--- Start ---

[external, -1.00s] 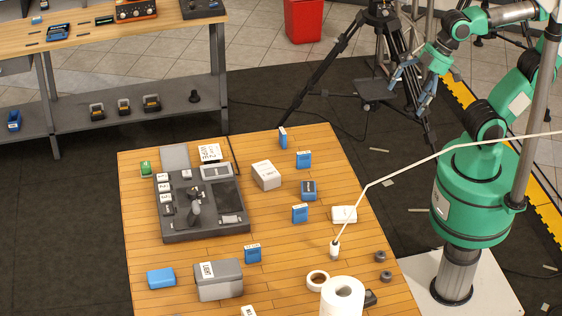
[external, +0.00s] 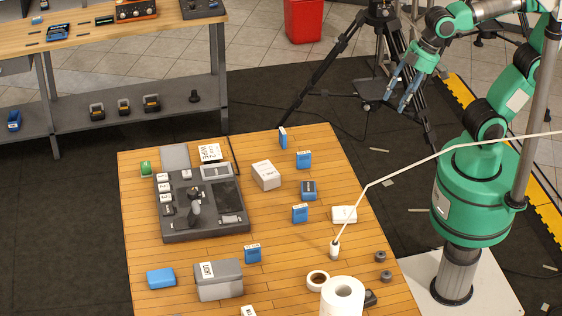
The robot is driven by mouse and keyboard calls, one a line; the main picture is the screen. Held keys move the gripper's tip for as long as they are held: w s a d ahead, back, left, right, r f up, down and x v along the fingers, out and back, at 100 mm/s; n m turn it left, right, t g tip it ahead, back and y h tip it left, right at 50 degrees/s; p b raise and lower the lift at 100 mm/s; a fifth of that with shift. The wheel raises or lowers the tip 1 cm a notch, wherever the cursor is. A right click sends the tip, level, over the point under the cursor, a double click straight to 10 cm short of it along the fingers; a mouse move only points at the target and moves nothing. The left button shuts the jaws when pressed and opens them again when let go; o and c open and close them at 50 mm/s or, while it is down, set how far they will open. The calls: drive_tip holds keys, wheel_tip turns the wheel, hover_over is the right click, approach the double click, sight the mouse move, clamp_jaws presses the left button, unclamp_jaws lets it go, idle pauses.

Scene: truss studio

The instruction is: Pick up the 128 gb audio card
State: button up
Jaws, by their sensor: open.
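Several small blue cards with pale labels are on the wooden table (external: 290,245). One blue card (external: 283,138) stands near the back edge, another blue card (external: 304,160) is just in front of it, and another (external: 300,213) is near the middle. A further blue card (external: 253,254) is near the grey case. Their labels are too small to read, so I cannot tell which is the 128 gb audio card. My gripper (external: 404,97) is open and empty, in the air beyond the table's back right corner, fingers pointing down.
A dark control panel (external: 228,222) fills the table's left part. A blue-grey box (external: 309,190), white box (external: 266,175), grey case (external: 219,280) and paper roll (external: 343,298) also stand there. A white cable hangs over the right side. A tripod (external: 320,92) stands behind my gripper.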

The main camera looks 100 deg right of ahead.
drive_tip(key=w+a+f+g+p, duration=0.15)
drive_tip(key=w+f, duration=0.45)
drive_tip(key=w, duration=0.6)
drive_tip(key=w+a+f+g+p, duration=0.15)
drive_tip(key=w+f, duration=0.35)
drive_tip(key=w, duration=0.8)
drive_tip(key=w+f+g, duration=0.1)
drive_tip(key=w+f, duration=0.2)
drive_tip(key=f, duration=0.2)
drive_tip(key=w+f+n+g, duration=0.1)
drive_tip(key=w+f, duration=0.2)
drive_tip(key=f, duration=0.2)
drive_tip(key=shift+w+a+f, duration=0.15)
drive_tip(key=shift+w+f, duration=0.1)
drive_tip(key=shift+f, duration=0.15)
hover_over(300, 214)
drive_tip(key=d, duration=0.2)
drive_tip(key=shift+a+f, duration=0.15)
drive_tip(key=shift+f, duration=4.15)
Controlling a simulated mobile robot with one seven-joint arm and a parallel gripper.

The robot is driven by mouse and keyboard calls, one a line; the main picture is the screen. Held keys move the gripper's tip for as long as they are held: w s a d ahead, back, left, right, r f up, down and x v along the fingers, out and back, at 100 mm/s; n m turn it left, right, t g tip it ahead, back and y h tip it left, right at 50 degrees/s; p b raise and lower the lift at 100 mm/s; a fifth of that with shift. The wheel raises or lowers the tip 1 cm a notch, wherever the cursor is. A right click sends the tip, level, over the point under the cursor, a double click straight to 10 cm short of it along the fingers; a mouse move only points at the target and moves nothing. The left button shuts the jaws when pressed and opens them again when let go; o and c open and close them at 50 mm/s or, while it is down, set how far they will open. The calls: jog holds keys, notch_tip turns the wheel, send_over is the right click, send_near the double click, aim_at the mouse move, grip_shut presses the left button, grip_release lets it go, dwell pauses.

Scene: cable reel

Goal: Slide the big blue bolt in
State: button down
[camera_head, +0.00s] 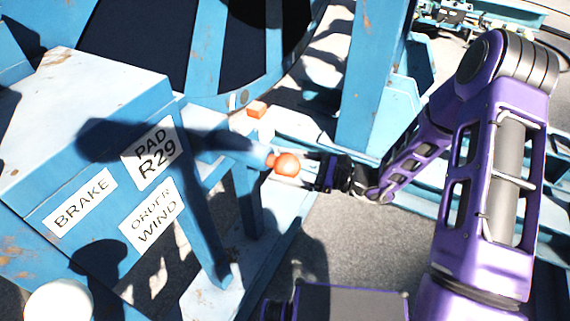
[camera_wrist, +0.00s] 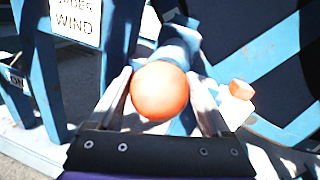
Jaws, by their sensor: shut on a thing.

--- End ---

• Goal: Would you return the data exactly as written, without the pictures?

• Full solution:
[external, -1.00s] 
[external, +0.00s] 
The robot is driven by mouse and keyboard calls, one a line; the main picture is the screen. Held keys move the gripper's tip for as long as they are held: w s a d ahead, back, left, right, r f up, down and x v along the fingers, out and back, at 100 mm/s; n m turn it left, right, t g tip it ahead, back and y h tip it left, right at 50 degrees/s; p b raise and lower the lift at 100 mm/s; a fifth of that with shift. The wheel raises or lowers the tip 1 cm a notch, wherever the cursor is. A right click sends the tip, level, over the point under the cursor, a double click straight to 10 cm short of it along the fingers; a mouse move only points at the target and moves nothing. The left button shuts the jaws when pressed and opens them again when let go; o and c open and close them at 50 mm/s or, while it is down, set how far they will open. The calls: drive_tip holds keys, wheel_tip turns the wheel, hover_over is the right click, approach the double click, sight the mouse move, clamp_jaws presses the left button, unclamp_jaws lets it go, idle pauses.

Scene: truss studio

The instruction is: Pick up the 128 gb audio card
State: button up
Jaws, by their sensor: open.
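Several small blue cards with pale labels are on the wooden table (external: 290,245). One blue card (external: 283,138) stands near the back edge, another blue card (external: 304,160) is just in front of it, and another (external: 300,213) is near the middle. A further blue card (external: 253,254) is near the grey case. Their labels are too small to read, so I cannot tell which is the 128 gb audio card. My gripper (external: 404,97) is open and empty, in the air beyond the table's back right corner, fingers pointing down.
A dark control panel (external: 228,222) fills the table's left part. A blue-grey box (external: 309,190), white box (external: 266,175), grey case (external: 219,280) and paper roll (external: 343,298) also stand there. A white cable hangs over the right side. A tripod (external: 320,92) stands behind my gripper.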

The main camera looks 100 deg right of ahead.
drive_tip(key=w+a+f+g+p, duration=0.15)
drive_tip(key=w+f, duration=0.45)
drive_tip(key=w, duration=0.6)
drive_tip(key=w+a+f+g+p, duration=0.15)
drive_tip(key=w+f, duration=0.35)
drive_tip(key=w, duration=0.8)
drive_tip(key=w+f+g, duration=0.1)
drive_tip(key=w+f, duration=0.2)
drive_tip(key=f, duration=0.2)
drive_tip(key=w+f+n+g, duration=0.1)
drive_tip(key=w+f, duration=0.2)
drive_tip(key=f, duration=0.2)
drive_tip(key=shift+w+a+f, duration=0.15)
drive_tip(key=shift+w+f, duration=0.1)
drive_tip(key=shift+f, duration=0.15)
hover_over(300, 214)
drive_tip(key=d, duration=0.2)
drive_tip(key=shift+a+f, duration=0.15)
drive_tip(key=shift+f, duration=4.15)
Controlling a simulated mobile robot with one seven-joint arm and a parallel gripper.

The robot is driven by mouse and keyboard calls, one a line; the main picture is the screen. Held keys move the gripper's tip for as long as they are held: w s a d ahead, back, left, right, r f up, down and x v along the fingers, out and back, at 100 mm/s; n m turn it left, right, t g tip it ahead, back and y h tip it left, right at 50 degrees/s; p b raise and lower the lift at 100 mm/s; a fifth of that with shift. The wheel raises or lowers the tip 1 cm a notch, wherever the cursor is. A right click sends the tip, level, over the point under the cursor, a double click straight to 10 cm short of it along the fingers; a mouse move only points at the target and moves nothing. The left button shuts the jaws when pressed and opens them again when let go; o and c open and close them at 50 mm/s or, while it is down, set how far they will open. The calls: jog holds keys, notch_tip turns the wheel, send_over is the right click, send_near the double click, aim_at the mouse move, grip_shut presses the left button, grip_release lets it go, dwell pauses.

Scene: cable reel

Goal: Slide the big blue bolt in
State: button down
[camera_head, +0.00s] 
[camera_wrist, +0.00s] 
Jaws, by their sensor: shut on a thing.

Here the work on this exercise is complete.